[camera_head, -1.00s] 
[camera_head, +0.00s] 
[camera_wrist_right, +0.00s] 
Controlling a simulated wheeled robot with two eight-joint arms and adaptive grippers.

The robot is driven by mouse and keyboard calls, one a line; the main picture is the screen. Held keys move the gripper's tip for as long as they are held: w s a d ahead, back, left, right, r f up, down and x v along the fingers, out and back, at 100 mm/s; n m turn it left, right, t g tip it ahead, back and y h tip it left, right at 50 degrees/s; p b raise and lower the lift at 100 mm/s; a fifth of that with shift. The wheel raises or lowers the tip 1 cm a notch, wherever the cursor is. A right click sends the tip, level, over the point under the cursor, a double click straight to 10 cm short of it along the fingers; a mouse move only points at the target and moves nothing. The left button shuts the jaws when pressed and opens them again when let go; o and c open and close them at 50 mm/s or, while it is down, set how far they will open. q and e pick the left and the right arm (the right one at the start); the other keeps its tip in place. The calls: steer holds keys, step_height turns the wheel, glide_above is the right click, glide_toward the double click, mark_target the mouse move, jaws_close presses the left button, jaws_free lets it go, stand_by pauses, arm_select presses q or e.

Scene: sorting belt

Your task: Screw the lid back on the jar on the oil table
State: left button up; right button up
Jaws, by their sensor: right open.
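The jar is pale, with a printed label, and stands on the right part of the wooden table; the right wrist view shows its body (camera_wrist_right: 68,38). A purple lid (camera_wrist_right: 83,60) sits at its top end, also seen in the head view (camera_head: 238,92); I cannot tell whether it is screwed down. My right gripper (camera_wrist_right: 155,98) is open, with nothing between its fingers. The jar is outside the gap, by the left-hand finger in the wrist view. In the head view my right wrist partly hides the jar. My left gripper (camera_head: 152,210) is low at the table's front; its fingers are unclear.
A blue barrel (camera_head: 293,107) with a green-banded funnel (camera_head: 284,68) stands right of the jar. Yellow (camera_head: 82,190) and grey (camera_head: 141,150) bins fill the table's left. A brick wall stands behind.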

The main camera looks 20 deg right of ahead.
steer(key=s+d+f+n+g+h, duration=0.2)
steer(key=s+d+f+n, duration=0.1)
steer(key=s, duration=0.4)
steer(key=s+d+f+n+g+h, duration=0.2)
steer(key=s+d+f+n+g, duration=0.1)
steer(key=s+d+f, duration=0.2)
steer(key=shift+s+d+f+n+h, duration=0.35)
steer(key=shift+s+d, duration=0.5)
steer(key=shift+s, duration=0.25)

YOUR GOAL
In the material above, how many lines hold the word "button"? Say only the number.

THE OUTPUT
2